== Do this ==
Please reproduce exactly the lines between the line holding "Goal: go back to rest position" and the line holding "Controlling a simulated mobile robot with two", inclusive, leaving out any pictures.
•••••
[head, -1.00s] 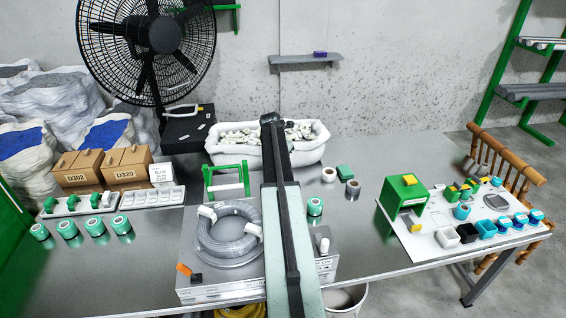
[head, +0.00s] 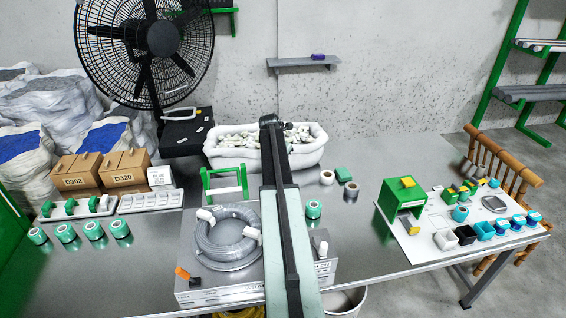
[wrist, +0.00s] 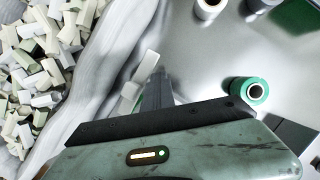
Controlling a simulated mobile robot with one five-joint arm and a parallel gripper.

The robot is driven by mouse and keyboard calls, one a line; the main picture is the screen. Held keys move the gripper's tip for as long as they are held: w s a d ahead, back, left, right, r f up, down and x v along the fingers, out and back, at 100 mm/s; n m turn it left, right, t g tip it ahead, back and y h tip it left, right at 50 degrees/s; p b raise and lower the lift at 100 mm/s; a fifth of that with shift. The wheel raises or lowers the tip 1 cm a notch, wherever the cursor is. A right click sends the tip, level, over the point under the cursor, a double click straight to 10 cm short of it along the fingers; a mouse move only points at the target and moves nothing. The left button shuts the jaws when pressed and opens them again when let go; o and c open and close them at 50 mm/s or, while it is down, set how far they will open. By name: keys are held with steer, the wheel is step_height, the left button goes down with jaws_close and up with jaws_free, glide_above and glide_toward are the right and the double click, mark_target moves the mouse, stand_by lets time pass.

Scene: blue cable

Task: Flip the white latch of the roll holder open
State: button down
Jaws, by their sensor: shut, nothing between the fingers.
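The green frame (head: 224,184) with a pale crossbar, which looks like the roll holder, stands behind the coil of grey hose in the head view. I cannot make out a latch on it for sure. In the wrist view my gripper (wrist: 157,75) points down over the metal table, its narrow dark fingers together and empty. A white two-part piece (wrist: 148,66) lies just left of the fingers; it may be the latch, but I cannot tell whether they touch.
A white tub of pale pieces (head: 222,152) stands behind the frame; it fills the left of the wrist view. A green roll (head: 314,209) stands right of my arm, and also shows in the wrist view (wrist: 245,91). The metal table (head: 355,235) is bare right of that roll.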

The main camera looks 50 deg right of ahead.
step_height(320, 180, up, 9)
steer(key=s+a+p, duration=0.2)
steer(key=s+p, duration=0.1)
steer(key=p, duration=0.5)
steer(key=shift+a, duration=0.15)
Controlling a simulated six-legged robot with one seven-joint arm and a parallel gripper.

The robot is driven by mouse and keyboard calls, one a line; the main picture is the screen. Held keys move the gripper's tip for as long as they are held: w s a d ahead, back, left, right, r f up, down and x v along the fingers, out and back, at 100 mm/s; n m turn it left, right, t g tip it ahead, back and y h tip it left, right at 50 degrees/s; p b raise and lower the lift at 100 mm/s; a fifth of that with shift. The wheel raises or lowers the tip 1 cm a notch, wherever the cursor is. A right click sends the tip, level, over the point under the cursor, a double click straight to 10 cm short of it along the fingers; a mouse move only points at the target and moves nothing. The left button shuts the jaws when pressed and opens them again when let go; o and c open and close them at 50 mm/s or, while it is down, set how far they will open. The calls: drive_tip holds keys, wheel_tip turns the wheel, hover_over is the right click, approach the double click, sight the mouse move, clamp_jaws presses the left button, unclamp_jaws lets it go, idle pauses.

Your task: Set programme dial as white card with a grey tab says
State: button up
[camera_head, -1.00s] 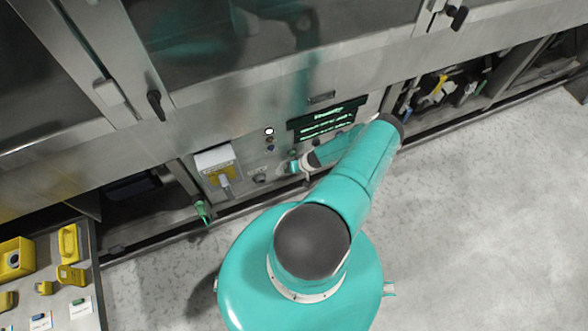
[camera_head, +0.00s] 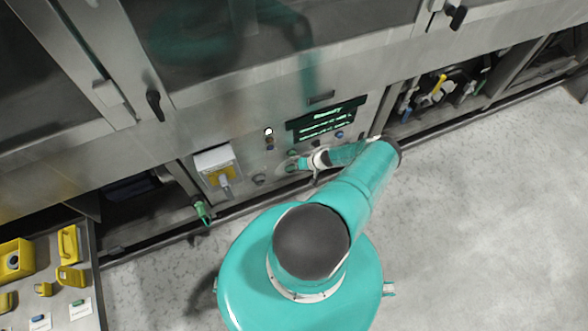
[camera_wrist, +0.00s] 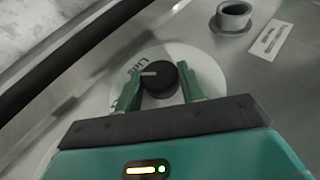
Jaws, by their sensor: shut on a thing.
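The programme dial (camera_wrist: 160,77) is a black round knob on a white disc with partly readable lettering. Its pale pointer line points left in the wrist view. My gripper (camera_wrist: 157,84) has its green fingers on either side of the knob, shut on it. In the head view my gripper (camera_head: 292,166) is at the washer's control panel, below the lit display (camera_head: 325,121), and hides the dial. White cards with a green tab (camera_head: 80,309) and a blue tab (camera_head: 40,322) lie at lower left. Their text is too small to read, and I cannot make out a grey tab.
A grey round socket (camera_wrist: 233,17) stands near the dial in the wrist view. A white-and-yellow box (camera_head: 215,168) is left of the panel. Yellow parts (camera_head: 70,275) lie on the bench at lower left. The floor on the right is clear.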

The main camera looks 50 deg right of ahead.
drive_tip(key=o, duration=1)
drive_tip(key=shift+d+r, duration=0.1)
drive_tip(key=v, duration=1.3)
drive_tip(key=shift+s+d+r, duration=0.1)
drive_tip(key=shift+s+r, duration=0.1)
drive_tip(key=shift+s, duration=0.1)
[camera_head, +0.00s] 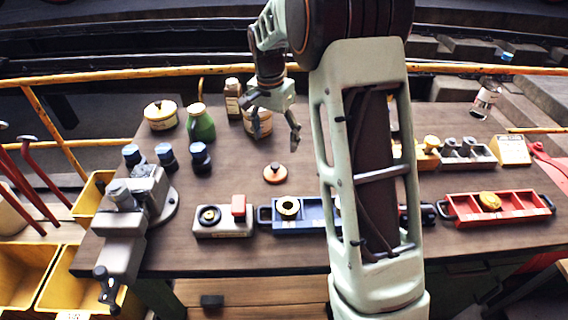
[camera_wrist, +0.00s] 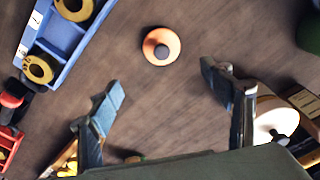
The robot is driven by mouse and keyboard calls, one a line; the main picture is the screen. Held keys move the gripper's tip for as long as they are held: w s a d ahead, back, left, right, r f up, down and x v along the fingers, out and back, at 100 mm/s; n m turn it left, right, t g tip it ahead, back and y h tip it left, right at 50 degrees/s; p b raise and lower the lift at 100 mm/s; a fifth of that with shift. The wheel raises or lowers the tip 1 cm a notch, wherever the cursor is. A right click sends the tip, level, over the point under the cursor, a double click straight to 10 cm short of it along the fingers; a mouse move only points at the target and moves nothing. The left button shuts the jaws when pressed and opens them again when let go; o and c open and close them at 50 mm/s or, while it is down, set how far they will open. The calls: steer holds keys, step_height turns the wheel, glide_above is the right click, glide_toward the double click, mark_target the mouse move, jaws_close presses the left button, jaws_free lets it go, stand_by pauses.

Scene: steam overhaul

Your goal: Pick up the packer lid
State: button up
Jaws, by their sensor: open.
•••••
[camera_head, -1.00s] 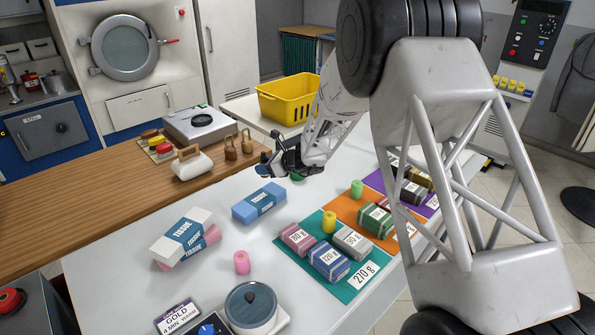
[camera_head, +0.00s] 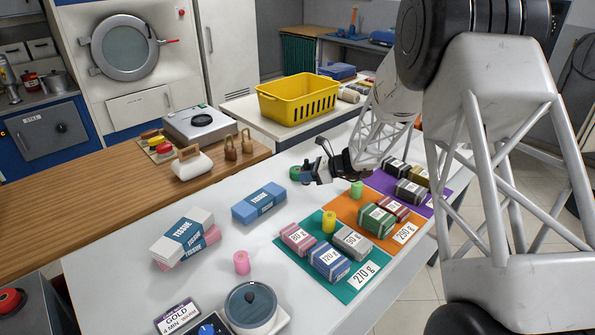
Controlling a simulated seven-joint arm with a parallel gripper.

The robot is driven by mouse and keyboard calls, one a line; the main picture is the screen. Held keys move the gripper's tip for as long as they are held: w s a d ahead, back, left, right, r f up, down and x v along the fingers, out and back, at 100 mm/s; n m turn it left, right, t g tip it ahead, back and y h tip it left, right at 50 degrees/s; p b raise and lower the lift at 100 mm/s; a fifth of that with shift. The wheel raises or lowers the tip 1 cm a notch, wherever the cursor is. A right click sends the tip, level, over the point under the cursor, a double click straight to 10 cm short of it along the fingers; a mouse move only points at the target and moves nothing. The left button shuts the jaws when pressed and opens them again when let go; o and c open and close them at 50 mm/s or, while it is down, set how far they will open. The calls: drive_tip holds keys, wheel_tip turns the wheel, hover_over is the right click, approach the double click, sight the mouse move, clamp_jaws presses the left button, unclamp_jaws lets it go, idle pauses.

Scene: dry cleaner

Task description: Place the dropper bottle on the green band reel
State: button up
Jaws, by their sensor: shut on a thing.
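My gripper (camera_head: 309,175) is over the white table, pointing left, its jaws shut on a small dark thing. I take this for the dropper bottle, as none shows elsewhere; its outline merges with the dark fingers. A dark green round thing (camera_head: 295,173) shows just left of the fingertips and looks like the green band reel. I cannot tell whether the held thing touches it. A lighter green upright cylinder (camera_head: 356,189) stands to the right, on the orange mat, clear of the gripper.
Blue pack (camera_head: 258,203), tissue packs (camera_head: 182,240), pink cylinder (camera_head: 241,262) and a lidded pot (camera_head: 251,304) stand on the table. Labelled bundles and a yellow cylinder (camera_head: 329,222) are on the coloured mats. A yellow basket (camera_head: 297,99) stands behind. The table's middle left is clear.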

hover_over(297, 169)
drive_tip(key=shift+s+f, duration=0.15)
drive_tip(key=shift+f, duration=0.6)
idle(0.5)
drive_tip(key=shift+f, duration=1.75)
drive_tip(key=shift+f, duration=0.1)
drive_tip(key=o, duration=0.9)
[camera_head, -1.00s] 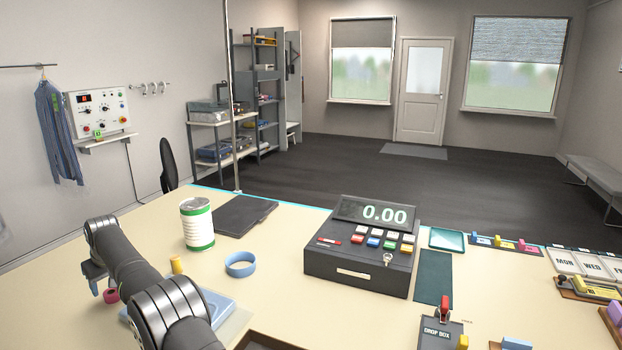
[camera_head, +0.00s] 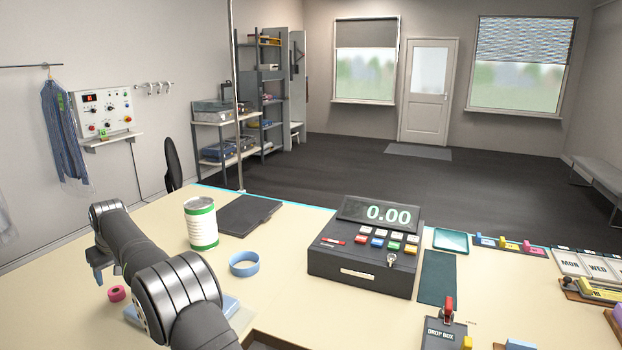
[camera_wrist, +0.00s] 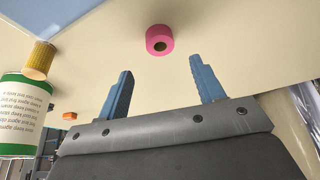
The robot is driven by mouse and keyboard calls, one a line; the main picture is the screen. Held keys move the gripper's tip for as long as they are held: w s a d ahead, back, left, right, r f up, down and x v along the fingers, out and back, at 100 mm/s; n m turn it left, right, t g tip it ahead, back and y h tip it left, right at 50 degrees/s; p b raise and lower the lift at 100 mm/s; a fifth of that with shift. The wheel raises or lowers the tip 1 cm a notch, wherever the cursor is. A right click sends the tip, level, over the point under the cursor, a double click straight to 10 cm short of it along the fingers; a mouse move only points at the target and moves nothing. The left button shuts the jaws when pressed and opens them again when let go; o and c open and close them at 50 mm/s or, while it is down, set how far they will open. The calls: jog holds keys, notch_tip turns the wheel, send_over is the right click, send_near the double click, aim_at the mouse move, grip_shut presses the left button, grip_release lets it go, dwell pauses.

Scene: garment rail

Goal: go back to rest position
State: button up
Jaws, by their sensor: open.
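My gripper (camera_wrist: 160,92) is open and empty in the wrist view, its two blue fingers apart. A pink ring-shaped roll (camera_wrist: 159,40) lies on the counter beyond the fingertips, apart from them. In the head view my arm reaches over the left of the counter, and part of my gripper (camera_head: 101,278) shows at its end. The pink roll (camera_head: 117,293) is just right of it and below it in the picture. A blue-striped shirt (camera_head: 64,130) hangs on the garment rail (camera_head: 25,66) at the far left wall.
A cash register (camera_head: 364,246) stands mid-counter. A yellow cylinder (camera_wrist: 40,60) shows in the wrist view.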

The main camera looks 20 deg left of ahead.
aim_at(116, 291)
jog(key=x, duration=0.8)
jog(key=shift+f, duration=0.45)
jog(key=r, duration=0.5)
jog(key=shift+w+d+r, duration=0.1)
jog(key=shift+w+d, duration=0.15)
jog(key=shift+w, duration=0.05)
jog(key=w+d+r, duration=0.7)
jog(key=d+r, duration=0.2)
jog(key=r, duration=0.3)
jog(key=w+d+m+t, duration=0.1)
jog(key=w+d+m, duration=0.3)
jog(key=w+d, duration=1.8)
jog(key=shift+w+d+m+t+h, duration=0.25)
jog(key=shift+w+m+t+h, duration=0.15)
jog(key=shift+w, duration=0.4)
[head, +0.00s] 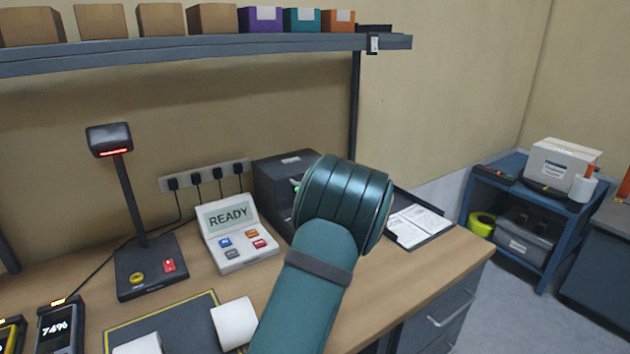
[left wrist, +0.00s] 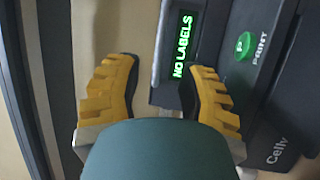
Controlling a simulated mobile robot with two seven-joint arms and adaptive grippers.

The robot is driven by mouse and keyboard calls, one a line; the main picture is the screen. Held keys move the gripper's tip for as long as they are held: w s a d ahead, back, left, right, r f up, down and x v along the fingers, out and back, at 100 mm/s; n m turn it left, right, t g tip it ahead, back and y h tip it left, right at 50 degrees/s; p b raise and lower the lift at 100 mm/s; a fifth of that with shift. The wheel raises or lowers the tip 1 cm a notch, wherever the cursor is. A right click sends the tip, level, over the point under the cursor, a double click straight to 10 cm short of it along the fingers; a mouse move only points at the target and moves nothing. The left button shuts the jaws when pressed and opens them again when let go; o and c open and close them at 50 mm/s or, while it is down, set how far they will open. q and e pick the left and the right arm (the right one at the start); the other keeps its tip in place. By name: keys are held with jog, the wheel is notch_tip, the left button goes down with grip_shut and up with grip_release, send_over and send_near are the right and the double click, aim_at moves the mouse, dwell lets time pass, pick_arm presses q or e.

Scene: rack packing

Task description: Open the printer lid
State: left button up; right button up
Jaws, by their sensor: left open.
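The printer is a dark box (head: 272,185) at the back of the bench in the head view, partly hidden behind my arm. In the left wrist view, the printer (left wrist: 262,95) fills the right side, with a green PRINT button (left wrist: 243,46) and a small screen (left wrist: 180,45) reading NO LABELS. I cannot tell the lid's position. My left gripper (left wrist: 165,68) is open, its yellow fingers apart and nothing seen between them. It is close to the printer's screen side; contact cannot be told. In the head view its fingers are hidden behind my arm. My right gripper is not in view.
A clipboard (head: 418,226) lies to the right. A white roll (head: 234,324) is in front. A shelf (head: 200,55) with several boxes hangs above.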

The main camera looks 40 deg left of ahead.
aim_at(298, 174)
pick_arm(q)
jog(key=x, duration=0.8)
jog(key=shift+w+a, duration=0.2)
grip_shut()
•••••
== Result for this exercise ==
Goal: go back to rest position
State: button up
Jaws, by their sensor: open.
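My gripper (camera_wrist: 160,92) is open and empty in the wrist view, its two blue fingers apart. A pink ring-shaped roll (camera_wrist: 159,40) lies on the counter beyond the fingertips, apart from them. In the head view my arm reaches over the left of the counter, and part of my gripper (camera_head: 101,278) shows at its end. The pink roll (camera_head: 117,293) is just right of it and below it in the picture. A blue-striped shirt (camera_head: 64,130) hangs on the garment rail (camera_head: 25,66) at the far left wall.
A cash register (camera_head: 364,246) stands mid-counter. A yellow cylinder (camera_wrist: 40,60) shows in the wrist view.

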The main camera looks 20 deg left of ahead.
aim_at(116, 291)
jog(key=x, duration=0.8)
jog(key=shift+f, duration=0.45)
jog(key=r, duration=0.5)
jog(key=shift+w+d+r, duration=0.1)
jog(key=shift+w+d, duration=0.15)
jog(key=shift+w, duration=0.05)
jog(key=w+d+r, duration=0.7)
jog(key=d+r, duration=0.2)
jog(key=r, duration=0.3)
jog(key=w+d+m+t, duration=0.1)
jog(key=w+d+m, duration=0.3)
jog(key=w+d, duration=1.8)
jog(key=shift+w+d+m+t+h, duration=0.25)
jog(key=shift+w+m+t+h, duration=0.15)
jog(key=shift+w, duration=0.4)
[head, +0.00s] 
[left wrist, +0.00s] 
Controlling a simulated mobile robot with two seven-joint arms and adaptive grippers.

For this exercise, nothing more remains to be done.